- _Set exercise_: In the following material, identify every line holding the string "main" and return it.

- _Dataset content_:
■ ■ ■ ■

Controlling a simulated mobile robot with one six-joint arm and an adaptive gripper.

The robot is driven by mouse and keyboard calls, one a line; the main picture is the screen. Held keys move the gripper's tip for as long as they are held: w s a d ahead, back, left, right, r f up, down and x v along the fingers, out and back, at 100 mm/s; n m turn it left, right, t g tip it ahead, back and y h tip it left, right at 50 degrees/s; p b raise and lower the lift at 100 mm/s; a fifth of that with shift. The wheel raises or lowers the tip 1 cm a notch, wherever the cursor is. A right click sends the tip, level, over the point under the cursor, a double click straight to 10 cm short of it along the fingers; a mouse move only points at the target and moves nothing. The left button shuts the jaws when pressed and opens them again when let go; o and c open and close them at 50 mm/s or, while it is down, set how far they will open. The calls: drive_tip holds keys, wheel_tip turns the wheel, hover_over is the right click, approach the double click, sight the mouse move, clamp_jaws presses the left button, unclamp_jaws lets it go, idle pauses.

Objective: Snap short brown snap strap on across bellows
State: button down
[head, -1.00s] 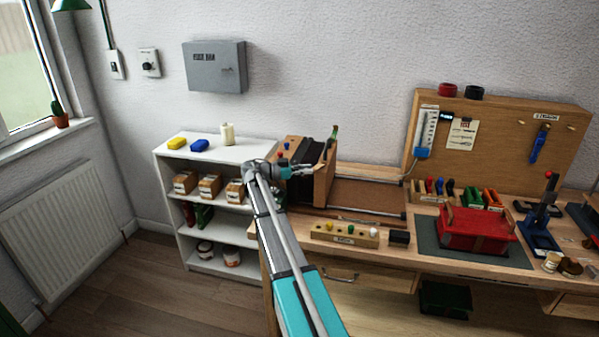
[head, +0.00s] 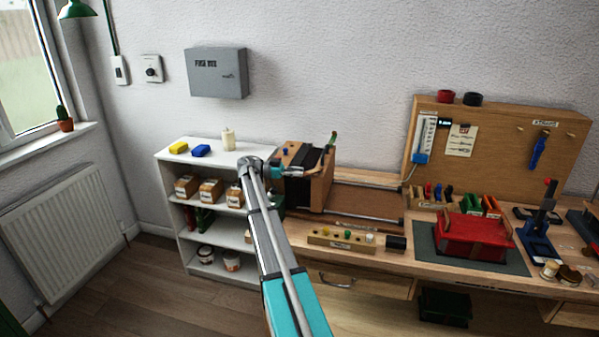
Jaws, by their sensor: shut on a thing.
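The bellows (head: 302,165), black and boxy between wooden end boards, sits at the left end of the workbench. Its right wooden board (head: 321,186) stands upright. My gripper (head: 290,172) is at the near left side of the bellows, close to it or touching; I cannot tell which. It is shut on something too small to make out. I cannot pick out the short brown snap strap at this size; my gripper and wrist hide part of the bellows' near side.
Two rails (head: 372,218) run right from the bellows. A wooden block with coloured knobs (head: 341,239) and a small black block (head: 396,243) lie in front. A red case (head: 473,237) sits on a dark mat to the right. A white shelf (head: 240,156) stands left of the bench.

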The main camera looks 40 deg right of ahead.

■ ■ ■ ■

- _Written response_:
The robot is driven by mouse and keyboard calls, one a line; the main picture is the screen. Held keys move the gripper's tip for as long as they are held: w s a d ahead, back, left, right, r f up, down and x v along the fingers, out and back, at 100 mm/s; n m turn it left, right, t g tip it ahead, back and y h tip it left, right at 50 degrees/s; p b raise and lower the lift at 100 mm/s; a fifth of that with shift. The wheel raises or lowers the tip 1 cm a notch, wherever the cursor is. A right click sends the tip, level, over the point under the cursor, a double click straight to 10 cm short of it along the fingers; a mouse move only points at the target and moves nothing. The left button shuts the jaws when pressed and opens them again when let go; o and c open and close them at 50 mm/s or, while it is down, set how far they will open. The calls: drive_tip holds keys, wheel_tip turns the wheel, hover_over is the right click, approach the double click, sight the mouse move, clamp_jaws presses the left button, unclamp_jaws lets it go, idle pauses.
The main camera looks 40 deg right of ahead.

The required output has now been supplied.